FIPA gives Harper government even more reason to reject Nexen sale to CNOOC
Ottawa – A bilateral investment treaty between Canada and China, which was signed earlier this month and made public by the Harper government yesterday, will put unacceptable constraints on Canadian energy and environmental policy, says the Council of Canadians. The organization is once again calling on MPs to reject the Canada-China Foreign Investment Promotion and Protection Agreement (FIPA), and to stop signing what are essentially corporate rights pacts inside standalone treaties and Canada’s broader free trade agreements.
“Canadians need to know that as Harper considers selling off Canadian energy firms to foreign investors in China and elsewhere, he’s also signing investment pacts that let these firms sue the federal government when delays or environmental protection measures interfere with profits,” says Maude Barlow, national chairperson of the Council of Canadians. “The terrible flip side of this latest FIPA is that it will let Canadian firms do the same in China where democratic, and not corporate, rights need to be enhanced.”
For example, Swedish energy firm Vattenfall has taken the German government twice to investor-state arbitration under the dispute settlement process in the Energy Charter Treaty. The first time it was to challenge a local preference for a cooling tower for a coal-fired plant where the firm preferred to dump its heated water into the nearby river. Germany settled with the firm by weakening its environmental measures related to the plant. The second dispute from Vattenfall challenges Germany’s decision to phase-out nuclear power. The firm is said to be asking for over $1 billion (CDN) in compensation for Germany’s democratic change of heart.
“There is very little evidence that these corporate rights pacts actually encourage investment into or out of Canada, or any other country for that matter,” says Stuart Trew, trade campaigner with the Council of Canadians. “They are very useful, on the other hand, for extorting governments when things don’t go their way. That could be delays or cancellations to energy and mining projects, environmental policies that eat into profits, even financial rules designed to create stability or avoid crises can be challenged.”
Chinese financial services firm Ping An, formerly the largest shareholder in Belgian-Dutch financial giant Fortis, has just taken Belgium to investor-state arbitration for the government’s post-financial crisis measures. Cigarette maker Philip Morris is using a Hong Kong-Australia investment treaty to challenge Australian plain packaging rules on cigarette boxes. Canada is the sixth most sued country under the investor-state dispute settlement regime, according to a recent UN Conference on Trade and Development report. Over the years, the federal government has paid out or is on the hook for more than $200 million in awards or settlements to corporations because of NAFTA investment lawsuits.
“Canadians need a chance to review the risks in this treaty before it’s ratified by Parliament,” says Barlow. “This should not be a rush job, especially as Canada considers opening up its energy sector to Chinese investment.”
During hearings into the Canada-EU Comprehensive Economic and Trade Agreement, which is also set to include these kinds of corporate protections against public policy, the Council of Canadians urged Parliament to adopt the position of the Australian government on investor‐state arbitration.

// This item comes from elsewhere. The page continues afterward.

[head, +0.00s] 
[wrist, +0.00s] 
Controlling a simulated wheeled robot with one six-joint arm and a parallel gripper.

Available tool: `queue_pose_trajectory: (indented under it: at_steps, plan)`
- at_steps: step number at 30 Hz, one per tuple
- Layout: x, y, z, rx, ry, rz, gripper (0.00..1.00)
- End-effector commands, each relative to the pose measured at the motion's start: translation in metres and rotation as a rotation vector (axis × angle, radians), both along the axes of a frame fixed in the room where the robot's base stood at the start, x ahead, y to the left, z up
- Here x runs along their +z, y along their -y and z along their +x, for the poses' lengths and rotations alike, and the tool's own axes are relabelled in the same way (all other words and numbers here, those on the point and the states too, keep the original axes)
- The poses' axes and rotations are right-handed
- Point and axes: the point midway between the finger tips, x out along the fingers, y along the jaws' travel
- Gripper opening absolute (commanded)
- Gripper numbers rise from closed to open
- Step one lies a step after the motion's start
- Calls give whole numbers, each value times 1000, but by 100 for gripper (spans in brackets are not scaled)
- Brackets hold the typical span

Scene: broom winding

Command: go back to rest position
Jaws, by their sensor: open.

In April 2011, Australia discontinued its former practice of negotiating investor‐state dispute procedures in trade agreements because they granted foreign firms greater rights than local ones. The Australian policy says firms should be responsible for taking on their own risks when investing in foreign markets. Under treaties like this FIPA with China, NAFTA and Canada’s other free trade deals, the public absorbs this risk by having to pay hundreds of millions in compensation to firms.